Furthermore, Cruz has to convince voters that he can beat Hillary Clinton. He is actually within the margin of error in national polls. He would do well to remind voters of that at every opportunity. He might also start laying out the arguments he intends to use against her, showing how his biography (born into a working-class, immigrant family) and formidable rhetorical skills can force her to play defense.

Finally, he has to force Trump out of his comfort zone, to which he retreated after a series of embarrassing gaffes. Trump is avoiding hard-charging interviewers. He won’t agree to debate. He’s trying not to make as many outrageous remarks. His tone-deaf top campaign aide, Paul Manafort, now says Trump has been playing “a part.” All the bluster, the insults, the ignorance are just an act. If you believe that, then Trump has been conning voters just as he conned Trump University students. (Maybe Trump should give up the delegates he won when playing his “part,” since voters cast ballots for a mythical Trump.) Cruz would do well to call Trump out for hiding and for the jaw-dropping spin. He should dare him to debate and quiz him on which Trump is the real one.

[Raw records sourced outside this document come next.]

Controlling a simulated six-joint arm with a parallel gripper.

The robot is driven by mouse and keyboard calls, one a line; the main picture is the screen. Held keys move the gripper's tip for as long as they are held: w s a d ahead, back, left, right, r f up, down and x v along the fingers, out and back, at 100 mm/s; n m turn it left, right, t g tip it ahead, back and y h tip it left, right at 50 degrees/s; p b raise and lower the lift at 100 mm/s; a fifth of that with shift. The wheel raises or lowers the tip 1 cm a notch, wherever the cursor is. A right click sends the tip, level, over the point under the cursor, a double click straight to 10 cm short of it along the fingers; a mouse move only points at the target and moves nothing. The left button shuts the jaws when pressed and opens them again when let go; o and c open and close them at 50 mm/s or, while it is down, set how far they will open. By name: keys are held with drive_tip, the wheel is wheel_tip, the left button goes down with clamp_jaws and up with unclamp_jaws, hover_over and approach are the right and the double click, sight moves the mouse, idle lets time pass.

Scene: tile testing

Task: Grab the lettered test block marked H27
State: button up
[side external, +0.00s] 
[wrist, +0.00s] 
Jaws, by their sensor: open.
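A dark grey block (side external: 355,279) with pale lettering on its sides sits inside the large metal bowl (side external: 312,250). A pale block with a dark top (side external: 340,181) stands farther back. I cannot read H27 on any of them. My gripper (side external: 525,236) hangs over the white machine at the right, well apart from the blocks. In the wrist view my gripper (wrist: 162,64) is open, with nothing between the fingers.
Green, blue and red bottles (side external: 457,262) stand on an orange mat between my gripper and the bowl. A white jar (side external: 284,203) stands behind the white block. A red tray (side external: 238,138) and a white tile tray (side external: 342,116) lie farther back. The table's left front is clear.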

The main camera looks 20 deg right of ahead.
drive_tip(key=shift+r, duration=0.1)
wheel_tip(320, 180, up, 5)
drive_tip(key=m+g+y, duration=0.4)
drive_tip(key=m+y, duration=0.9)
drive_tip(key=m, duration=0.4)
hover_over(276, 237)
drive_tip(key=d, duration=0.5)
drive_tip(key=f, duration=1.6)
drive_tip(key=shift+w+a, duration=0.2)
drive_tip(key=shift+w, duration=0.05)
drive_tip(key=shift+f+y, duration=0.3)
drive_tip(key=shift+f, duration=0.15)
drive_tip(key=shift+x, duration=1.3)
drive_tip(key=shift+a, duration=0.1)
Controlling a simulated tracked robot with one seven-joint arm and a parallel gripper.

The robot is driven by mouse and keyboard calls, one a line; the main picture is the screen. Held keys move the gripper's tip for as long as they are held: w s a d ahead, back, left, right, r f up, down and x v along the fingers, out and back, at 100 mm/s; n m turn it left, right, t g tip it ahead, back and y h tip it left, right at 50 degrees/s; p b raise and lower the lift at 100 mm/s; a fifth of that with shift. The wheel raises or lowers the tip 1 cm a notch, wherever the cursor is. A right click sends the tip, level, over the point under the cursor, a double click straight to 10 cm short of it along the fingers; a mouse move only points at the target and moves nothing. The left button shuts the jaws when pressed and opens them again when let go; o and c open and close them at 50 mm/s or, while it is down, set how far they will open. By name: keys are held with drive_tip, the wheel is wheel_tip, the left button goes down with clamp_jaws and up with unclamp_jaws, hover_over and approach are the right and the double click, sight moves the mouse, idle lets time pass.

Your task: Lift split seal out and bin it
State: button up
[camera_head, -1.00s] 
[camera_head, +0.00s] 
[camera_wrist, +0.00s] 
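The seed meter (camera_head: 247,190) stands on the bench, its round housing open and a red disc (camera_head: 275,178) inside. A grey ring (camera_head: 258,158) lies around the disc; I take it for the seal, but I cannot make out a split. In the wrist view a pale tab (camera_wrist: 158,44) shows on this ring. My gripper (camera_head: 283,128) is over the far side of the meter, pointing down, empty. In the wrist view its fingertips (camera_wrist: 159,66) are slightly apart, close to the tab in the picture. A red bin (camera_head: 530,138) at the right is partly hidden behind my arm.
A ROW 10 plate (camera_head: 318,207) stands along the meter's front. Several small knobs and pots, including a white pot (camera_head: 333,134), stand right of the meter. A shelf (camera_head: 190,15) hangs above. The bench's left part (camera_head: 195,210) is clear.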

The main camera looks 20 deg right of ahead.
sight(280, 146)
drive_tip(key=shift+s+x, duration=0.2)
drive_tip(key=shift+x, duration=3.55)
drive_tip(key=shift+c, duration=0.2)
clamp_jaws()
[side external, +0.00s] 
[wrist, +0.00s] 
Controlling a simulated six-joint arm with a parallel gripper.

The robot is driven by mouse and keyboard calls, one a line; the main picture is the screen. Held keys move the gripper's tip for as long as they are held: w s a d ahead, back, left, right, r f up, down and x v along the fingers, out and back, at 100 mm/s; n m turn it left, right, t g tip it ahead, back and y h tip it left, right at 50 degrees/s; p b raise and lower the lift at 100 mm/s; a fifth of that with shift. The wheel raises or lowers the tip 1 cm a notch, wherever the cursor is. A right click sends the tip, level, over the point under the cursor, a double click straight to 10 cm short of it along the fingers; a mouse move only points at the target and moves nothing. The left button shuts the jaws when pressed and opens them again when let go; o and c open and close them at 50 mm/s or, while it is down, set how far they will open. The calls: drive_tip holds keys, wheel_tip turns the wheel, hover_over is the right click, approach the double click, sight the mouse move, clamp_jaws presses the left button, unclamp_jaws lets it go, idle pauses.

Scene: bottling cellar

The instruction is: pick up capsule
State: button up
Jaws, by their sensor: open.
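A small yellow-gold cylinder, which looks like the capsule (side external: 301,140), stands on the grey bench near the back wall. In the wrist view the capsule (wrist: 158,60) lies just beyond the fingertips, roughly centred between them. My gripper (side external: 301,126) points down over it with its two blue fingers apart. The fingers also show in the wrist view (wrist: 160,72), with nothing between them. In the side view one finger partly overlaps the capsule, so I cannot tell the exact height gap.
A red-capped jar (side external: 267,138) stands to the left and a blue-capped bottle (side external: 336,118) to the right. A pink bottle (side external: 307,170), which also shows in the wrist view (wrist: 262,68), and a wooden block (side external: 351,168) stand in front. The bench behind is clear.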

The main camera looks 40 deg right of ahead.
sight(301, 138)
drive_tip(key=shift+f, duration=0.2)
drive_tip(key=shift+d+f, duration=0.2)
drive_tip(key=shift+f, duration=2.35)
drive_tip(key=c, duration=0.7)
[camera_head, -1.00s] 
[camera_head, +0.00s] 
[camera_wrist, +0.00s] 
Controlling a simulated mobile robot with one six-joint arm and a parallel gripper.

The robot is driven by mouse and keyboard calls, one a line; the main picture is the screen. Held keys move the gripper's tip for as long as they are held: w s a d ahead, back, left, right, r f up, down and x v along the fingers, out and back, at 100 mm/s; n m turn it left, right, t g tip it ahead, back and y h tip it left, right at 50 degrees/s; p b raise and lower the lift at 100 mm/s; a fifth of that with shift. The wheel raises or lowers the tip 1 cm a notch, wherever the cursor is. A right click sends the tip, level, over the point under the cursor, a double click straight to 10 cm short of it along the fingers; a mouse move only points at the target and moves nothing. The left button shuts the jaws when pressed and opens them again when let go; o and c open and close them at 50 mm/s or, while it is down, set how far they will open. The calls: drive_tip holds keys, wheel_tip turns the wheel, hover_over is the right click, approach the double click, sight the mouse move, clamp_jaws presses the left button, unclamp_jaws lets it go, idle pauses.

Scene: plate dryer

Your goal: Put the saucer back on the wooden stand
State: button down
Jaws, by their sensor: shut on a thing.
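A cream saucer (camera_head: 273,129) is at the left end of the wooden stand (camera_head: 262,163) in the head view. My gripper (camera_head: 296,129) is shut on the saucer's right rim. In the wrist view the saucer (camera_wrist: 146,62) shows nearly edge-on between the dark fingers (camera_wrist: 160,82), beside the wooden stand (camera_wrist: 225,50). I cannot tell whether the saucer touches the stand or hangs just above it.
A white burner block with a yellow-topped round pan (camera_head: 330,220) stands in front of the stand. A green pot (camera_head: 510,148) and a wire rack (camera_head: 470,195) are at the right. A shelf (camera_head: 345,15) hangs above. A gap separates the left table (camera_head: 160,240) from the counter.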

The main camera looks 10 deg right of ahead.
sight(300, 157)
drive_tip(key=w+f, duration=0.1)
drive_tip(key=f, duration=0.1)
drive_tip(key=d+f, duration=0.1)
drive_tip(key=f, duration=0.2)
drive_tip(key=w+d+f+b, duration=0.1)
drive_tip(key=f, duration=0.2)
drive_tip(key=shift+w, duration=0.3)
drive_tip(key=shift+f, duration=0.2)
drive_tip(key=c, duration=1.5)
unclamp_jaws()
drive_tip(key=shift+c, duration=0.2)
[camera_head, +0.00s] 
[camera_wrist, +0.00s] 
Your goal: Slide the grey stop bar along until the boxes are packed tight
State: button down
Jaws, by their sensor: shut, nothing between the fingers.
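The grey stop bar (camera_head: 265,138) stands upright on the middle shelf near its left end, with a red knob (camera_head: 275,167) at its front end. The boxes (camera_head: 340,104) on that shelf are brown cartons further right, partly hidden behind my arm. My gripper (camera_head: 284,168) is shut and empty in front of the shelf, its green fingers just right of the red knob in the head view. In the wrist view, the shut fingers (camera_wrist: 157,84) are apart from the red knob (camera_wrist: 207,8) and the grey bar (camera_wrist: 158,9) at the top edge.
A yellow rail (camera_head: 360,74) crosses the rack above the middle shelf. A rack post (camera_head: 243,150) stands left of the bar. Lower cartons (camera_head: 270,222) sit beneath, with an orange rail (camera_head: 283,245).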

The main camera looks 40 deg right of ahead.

In sum, Cruz’s main problem is not math. It is the difficulty he is having getting the party to unify behind him. Without solving that underlying issue, he will not pocket state victories necessary to develop the aura of a winner. While Cruz might keep Trump just short of 1,237 delegates before the convention, the delegates may feel very queasy picking someone who had multiple losses down the stretch. Delegates might not pick Trump, but with no one else looking like a winner, they just might go looking for someone who won’t struggle to unify his own party.